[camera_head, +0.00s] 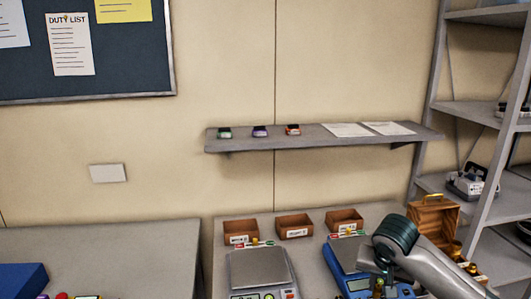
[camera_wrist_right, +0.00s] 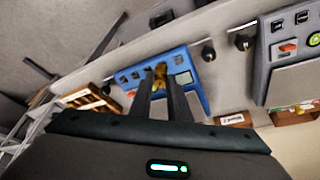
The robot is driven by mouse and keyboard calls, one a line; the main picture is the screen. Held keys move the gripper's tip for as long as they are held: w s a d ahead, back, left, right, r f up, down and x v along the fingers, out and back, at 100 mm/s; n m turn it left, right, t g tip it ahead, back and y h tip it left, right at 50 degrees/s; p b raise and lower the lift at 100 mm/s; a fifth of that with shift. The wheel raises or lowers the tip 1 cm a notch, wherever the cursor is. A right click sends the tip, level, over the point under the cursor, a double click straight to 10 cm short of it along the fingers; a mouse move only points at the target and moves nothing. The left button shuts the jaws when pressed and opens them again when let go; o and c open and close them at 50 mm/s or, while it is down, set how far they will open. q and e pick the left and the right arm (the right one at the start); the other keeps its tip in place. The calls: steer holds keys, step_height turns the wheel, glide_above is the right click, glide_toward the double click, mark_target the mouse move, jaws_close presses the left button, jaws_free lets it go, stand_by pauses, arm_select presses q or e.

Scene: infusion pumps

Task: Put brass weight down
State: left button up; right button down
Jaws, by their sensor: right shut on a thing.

▶ TASK TO CARRY OUT:
Repeat only the lines running from the line that contains "Scene: infusion pumps" through the last line above, inclusive.

▶ TASK SOLUTION:
Scene: infusion pumps

Task: Put brass weight down
State: left button up; right button down
Jaws, by their sensor: right shut on a thing.

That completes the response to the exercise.